Comme je suis en train de clore une partie de ma thèse sur l'invention de inconscient, comme j'observe sa charge théorique, sa charge critique chez Benveniste (chez Bréal, Saussure, Boas, Sapir), je reviens aussi à ce texte de Lévi-Strauss qui me semble à chaque fois un très bon exemple de la pauvreté de la démarche structuraliste.
Il y a d'abord, au principe de cette démarche, la croyance en des réalités que l'on peut abstraire par procès de science. Ce que Lévi-Strauss appelle ici l'inconscient. Ce qui est privé à la conscience et que seul le savent peut atteindre. Cet inconscient, la structure, évidemment se confond chez Lévi-Strauss avec la représentation mise en oeuvre par la linguistique structurale. Le langage est inconscient, et en cela l'analyse structurale peut l'atteindre, car "nous n'avons pas conscience des lois morphologiques et syntactiques", "nous n'avons pas une connaissance consciente des phonèmes que nous utilisons", "nous somme moins conscients encore - à supposer que nous puissions l'être parfois - des oppositions phonologiques". Et en conséquence, "cette formulation émerge uniquement sur le plan de la pensée scientifique". La schize, elle, se formule ainsi : "Même le savant ne réussit jamais à confondre complètement ses connaissances théoriques et son expérience de sujet parlant". Le vieux principe d'une double-vérité. Même si on se doutait déjà qu'il n'y avait chez Lévi-Strauss aucune théorie du point de vue, aucune théorie du sujet (comme il me le disait lui-même lors d'un entretien, "dans mon anthropologie, il n'y a pas de sujet"), parlant donc du savant, Lévi-Strauss écrit : "Sa façon de parler se modifie fort peu sous l’effet des interprétations qu’il peut en donner, et qui relèvent d’un autre niveau. En linguistique, on peut donc affirmer que l’influence de l’observateur sur l’objet d’observation est négligeable : il ne suffit pas que l’observateur prenne conscience du phénomène pour que celui-ci s’en trouve modifié". Une voix de loin répète "le point de vue CREE l'objet".

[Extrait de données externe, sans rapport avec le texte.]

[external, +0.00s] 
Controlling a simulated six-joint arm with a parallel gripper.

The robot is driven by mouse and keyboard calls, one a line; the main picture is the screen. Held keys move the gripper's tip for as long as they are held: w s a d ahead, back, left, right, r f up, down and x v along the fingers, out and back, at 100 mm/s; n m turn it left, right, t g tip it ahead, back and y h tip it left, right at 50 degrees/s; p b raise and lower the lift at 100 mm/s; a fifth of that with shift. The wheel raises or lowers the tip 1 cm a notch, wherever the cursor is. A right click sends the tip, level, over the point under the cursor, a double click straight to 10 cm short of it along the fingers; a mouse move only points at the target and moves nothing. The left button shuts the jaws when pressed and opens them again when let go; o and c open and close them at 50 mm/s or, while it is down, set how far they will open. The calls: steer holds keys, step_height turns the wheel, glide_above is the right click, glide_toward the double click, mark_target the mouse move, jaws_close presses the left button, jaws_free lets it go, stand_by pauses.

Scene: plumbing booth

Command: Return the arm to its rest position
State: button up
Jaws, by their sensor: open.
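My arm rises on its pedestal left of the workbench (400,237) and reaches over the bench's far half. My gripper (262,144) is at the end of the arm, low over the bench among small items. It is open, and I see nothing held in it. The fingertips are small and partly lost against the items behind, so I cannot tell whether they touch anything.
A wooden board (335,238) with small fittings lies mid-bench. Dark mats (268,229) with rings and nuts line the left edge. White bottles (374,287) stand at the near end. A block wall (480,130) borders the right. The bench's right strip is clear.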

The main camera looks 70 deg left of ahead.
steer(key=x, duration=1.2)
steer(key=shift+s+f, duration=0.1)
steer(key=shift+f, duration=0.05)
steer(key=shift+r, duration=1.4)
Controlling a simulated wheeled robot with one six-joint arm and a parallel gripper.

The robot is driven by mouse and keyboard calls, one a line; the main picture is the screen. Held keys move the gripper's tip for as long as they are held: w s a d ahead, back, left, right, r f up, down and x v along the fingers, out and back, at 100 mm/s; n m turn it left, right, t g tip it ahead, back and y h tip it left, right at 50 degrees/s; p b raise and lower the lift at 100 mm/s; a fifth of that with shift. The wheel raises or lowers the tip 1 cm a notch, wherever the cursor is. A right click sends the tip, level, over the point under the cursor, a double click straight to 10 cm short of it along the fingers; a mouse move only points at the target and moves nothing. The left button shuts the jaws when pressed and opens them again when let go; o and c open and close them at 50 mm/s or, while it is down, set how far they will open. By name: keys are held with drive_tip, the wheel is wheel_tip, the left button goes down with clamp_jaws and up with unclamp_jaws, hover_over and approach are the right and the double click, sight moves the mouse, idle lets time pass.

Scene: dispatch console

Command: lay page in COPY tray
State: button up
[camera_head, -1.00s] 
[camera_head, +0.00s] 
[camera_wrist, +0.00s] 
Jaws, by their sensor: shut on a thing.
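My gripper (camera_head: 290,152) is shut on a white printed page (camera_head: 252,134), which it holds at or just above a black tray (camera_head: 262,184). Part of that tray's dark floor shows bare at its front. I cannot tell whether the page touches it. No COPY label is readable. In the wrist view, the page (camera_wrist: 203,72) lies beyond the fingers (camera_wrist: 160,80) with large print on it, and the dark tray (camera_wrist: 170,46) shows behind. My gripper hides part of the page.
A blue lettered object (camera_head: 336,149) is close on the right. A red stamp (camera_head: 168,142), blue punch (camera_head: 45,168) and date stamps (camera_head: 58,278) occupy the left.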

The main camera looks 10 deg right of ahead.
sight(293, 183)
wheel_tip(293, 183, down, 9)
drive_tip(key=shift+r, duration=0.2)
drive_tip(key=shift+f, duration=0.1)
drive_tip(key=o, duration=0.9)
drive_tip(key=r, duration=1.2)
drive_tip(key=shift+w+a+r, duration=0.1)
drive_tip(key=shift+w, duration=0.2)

"Le langage est un phénomène social. Parmi les phénomènes sociaux, c’est lui qui présente le plus clairement les deux caractères fondamentaux qui donnent prise à une étude scientifique. D’abord, presque toutes les conduites linguistiques se situent au niveau de la pensée inconsciente. En parlant, nous n’avons pas conscience des lois syntactiques et morphologiques de la langue. De plus, nous n’avons pas une connaissance consciente des phonèmes que nous utilisons pour différencier les sens de nos paroles ; nous sommes moins conscients encore – à supposer que nous puissions l’être parfois – des oppositions phonologiques qui permettent d’analyser chaque phonème en éléments différentiels. Enfin, le défaut d’appréhension intuitive persiste, même lorsque nous formulons les règles grammaticales ou phonologiques de notre langue. Cette formulation émerge uniquement sur le plan de la pensée scientifique, tandis que la langue vit et se développe comme une élaboration collective. Même le savant ne réussit jamais à confondre complètement ses connaissances théoriques et son expérience de sujet parlant. Sa façon de parler se modifie fort peu sous l’effet des interprétations qu’il peut en donner, et qui relèvent d’un autre niveau. En linguistique, on peut donc affirmer que l’influence de l’observateur sur l’objet d’observation est négligeable : il ne suffit pas que l’observateur prenne conscience du phénomène pour que celui-ci s’en trouve modifié."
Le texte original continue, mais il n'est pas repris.